> INFORMATION PROVIDED:
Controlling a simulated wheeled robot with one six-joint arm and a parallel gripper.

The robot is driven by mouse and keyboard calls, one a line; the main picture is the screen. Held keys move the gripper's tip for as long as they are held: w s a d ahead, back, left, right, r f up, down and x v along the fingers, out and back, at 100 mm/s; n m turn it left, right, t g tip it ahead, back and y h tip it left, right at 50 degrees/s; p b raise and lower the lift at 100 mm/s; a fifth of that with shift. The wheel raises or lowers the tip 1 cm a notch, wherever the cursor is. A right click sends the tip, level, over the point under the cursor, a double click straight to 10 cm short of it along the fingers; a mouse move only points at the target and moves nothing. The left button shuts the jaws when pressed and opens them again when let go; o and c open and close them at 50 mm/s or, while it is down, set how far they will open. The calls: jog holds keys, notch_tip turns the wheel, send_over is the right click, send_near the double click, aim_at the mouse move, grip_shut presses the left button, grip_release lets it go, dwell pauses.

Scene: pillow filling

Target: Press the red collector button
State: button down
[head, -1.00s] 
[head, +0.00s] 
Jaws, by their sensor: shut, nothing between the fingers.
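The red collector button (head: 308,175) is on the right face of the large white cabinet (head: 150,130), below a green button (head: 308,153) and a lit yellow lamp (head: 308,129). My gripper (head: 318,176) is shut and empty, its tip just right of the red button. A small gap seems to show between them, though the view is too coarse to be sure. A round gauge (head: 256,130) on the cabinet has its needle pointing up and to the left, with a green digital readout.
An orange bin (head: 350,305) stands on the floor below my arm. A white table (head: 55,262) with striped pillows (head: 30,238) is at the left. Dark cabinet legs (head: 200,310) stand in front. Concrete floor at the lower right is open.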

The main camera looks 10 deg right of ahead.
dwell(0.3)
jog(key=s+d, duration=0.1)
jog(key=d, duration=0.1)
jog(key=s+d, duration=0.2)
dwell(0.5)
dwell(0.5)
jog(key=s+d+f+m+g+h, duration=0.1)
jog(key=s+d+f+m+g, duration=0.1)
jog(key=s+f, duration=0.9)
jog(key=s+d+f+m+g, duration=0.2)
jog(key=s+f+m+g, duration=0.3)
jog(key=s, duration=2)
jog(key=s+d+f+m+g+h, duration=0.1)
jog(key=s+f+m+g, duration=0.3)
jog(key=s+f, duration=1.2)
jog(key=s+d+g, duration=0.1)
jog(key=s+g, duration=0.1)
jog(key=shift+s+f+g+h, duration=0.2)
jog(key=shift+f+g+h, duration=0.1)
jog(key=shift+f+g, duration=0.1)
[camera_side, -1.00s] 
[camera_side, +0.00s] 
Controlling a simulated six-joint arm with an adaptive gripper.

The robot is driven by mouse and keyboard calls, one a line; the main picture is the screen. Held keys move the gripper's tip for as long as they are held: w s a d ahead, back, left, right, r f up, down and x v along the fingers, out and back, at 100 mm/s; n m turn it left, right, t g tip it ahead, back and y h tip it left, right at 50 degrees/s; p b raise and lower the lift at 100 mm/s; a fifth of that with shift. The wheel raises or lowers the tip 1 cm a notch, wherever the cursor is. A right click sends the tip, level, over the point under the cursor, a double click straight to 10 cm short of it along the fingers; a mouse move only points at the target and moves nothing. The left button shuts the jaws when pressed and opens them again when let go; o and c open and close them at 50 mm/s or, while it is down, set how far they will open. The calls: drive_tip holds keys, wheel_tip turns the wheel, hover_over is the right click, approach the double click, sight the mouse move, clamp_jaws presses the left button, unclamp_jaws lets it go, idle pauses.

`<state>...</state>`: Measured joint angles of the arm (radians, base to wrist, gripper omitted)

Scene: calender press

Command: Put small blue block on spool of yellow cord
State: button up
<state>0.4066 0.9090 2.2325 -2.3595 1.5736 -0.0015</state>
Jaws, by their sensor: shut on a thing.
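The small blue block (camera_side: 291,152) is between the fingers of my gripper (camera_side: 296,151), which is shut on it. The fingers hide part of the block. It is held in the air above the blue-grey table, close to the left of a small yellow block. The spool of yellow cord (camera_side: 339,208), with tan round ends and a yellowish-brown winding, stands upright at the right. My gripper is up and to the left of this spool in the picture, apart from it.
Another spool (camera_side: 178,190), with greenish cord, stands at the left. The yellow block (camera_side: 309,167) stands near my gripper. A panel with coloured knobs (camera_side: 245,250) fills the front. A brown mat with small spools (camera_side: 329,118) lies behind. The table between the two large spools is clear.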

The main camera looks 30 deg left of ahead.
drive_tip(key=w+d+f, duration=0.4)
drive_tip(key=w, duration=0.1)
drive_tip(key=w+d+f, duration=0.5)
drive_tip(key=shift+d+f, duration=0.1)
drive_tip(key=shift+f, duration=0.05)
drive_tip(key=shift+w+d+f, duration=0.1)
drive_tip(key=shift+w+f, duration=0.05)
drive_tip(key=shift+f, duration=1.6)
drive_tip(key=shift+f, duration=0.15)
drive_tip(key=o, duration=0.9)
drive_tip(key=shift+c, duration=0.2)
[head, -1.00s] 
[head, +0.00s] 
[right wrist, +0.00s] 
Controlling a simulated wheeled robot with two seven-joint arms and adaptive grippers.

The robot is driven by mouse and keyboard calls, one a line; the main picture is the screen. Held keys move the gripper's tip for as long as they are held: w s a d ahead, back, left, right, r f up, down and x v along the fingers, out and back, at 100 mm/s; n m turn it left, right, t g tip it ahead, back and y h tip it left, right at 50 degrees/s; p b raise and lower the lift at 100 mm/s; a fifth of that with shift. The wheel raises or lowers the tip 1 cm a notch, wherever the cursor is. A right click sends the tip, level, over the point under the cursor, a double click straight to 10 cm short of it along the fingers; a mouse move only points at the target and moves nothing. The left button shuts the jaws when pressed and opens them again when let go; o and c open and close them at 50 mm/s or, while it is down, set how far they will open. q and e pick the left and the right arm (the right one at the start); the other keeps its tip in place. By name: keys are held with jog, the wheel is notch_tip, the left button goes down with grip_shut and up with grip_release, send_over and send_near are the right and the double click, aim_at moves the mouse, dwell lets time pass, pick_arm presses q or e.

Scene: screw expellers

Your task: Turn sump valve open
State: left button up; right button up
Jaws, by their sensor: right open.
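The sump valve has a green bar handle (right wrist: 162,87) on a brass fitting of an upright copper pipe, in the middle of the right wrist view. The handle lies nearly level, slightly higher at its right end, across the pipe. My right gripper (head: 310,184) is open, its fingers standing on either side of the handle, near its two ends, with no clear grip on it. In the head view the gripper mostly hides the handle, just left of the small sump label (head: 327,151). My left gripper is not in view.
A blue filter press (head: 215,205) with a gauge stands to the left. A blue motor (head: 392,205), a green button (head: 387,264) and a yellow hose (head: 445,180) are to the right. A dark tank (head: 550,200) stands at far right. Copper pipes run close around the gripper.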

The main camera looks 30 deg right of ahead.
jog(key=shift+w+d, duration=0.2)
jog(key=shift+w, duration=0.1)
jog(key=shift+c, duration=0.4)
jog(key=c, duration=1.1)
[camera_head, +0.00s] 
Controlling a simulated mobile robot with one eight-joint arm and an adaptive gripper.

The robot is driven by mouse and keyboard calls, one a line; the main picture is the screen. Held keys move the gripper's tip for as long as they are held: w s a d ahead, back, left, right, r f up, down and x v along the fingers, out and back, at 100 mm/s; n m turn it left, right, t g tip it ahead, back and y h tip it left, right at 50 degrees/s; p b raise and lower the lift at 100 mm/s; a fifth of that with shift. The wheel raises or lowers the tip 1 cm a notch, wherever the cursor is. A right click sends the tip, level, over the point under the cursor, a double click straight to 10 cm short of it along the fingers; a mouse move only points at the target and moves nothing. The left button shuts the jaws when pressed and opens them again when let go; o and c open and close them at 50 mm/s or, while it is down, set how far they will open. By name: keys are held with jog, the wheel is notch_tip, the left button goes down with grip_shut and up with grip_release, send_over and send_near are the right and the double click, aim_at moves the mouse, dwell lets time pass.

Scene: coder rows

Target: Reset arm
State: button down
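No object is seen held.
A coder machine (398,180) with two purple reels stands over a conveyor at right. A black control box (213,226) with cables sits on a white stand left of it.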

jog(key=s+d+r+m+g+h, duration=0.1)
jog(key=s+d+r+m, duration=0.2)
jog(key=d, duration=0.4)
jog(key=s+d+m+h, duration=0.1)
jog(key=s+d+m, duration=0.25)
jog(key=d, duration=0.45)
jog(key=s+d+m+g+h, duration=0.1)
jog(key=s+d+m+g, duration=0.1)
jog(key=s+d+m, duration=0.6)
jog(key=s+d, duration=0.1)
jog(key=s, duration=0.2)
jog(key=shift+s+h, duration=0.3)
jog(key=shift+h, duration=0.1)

> EXERCISE BRIEF:
Find and copy every line in the entries above where the string "joint" occurs.

> SOLUTION FOR THIS TASK:
Controlling a simulated wheeled robot with one six-joint arm and a parallel gripper.
Controlling a simulated six-joint arm with an adaptive gripper.
`<state>...</state>`: Measured joint angles of the arm (radians, base to wrist, gripper omitted)
Controlling a simulated wheeled robot with two seven-joint arms and adaptive grippers.
Controlling a simulated mobile robot with one eight-joint arm and an adaptive gripper.

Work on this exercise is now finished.